The central problem in doing the linear regression is the fact that the relationship between delta and epsilon is not linear. A linear relationship does hold approximately for small ranges of delta, and the relevant small range for the purposes of characterizing continuity seems to be very small delta. However, there may not be many delta-epsilon pairs at small delta, so there is a question of how small to use.

I do not know of a always applicable answer to this question, but I offer two suggestions:

  1. Use plotde to pick a deltamax below which the curve is fairly straight. In the sum-of-two-quadratic-maps example above, deltamax=.2 seems appropriate.
  2. A rule of thumb that I have found useful: in the absence of other information, use roughly 500 delta-epsilon pairs for fitting, the ones with smallest delta. To make it easy to find this proposed maximum delta, there is a function disttyp which takes as arguments the embedded data (pre) and a list of percentiles, and returns a list of distances corresponding to each percentile. (This list, which can be used to estimate the correlation dimension, is really only an estimate, since only a fraction of the pairs of points are used in order to speed up the calculation.)

The program quickde summarizes the second method in a convenient way. It takes the pre and post images, computes delta and epsilon, finds deltamax, and fits a line to them. It returns a single number that can be interpreted as the "level of nondeterminism" in the data, i.e., the amount of noise.

» quickde(ts,2,1)
ans = .0123

This result indicates that there is a very small level of noise in the time series ts compared to the standard deviation. (The standard deviation is the rms residual of the mean, the mean being perhaps the simplest useful model of the data.) 

» ans/std(ts)
ans = 0.0358

More generally, the function defit can be used to find the delta-epsilon statistic. 

» defit(delta,epsilon,.1)
ans = 0.0077
The third argument, .1 here, is deltamax.

I regard the question of how best to extract a single number from the delta-epsilon pairs as an open question. I would welcome suggestions.

Delta-Epsilon and Surrogate Data

Using surrogate data is with delta-epsilon is not particularly different from using surrogate data with any other test statistic. One generates many realizations of the surrogate data, and calculates delta-epsilon independently on each one of them. 

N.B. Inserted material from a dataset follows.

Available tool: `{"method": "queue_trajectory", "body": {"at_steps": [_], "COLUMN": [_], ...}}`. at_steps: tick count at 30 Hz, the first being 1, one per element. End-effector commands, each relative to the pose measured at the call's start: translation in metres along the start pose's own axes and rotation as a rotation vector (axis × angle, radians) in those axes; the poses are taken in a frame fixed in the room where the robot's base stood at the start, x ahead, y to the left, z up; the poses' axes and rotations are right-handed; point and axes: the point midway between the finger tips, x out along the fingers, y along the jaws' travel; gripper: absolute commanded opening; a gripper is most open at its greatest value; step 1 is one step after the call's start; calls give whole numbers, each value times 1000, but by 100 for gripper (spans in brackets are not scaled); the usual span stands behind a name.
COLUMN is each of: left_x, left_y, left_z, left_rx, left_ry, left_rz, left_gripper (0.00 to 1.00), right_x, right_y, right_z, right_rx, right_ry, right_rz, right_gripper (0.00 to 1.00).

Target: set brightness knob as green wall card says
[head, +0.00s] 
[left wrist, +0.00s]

%find the value of delta-epsilon for the test data
» testde = quickde(ts,2,1)
testde = 0.0123

% do the same for many realizations of the surrogates
» for k=1:200
      tss = fftsurr(ts);
      res(k) = quickde(tss,2,1);
  end

% get a handle on the significance of the result by calculating
% the t-statistic
» (testde-mean(res))/std(res)
ans = -9.1157

% this is a very significant result!
Of course the "significance" of the result is in a statistical sense: the probability that a value as extreme as that found from the test data would arise from the Null. An estimate of the "strength" of the result might be the ratio of the mean of the surrogates to the test data 
» mean(res)/testde
ans = 31.6267
in this case suggesting that there is 31 times as much noise in the surrogates as in the test data.

As in all applications of surrogate data, one needs to be careful to apply exactly the same test statistic to the surrogates as to the original data. In general, this means that the embedding dimension and lag should be the same for the surrogate data as for the test data. But there is also the question of deltamax. Here one has a choice:

  1. Use the same deltamax for the test data and for the surrogate data sets.
  2. Use the same number of delta-epsilon pairs for the surrogate data as for the test data.
I suggest using the second option. If the data really do arise from, say, a chaotic attractor with small dimension (this is the dream case --- how many times has this occurred in reality?), then the dimensionality of the surrogate sets will be higher than the test data. In our case, this means that a deltamax that might be quite reasonable for the low-dimensional test data might be too small for the surrogate data; there might be too few pairs of points closer than deltamax. The result is that the quality of the fit will be poor --- the surrogates will have a larger spread than if a larger deltamax were used and this will diminish the significance of the results. On the other hand, using a large deltamax for the test data in order to accomodate the surrogates may result in missing the determinism of the test data.

Weaknesses of Delta-Epsilon

The Delta-Epsilon method often works reasonably well. It's main shortcoming (at least the main one that I have observed) is in the large spread of results for surrogate data which tends to decrease the significance of results found with delta-epsilon. Other techniques, for instance piecewise linear function fitting, give a tighter range of values for surrogate data. The problem, I guess, is that delta-epsilon is unable to exploit the long-range smoothness of functions in the same way that a linear fit can. So, for functions that have large, locally linear neighborhoods, delta-epsilon is at a disadvantage to function fitting.

Delta-epsilon is at it's best when the linear neighborhoods are very small. An An extreme example of this is found in the linear congruential random-number generator found in Matlab; delta-epsilon is easily able to detect the deterministic nature of these random numbers with only about 1000 data points. This is because of the quite small size of the locally linear regions in the 1-dimensional map that describes the random number generator. In most real-world applications, however, measurement noise would wash out such fine structure.

Part of the effectiveness of delta-epsilon arises from the exceptional pairs of points that are very close together. It is a few such pairs that produce the positive results on the Matlab random-number generator. For high-dimensional systems (where "high" might mean greater than or equal to two!) such pairs are so infrequent as not to be of much practical significance.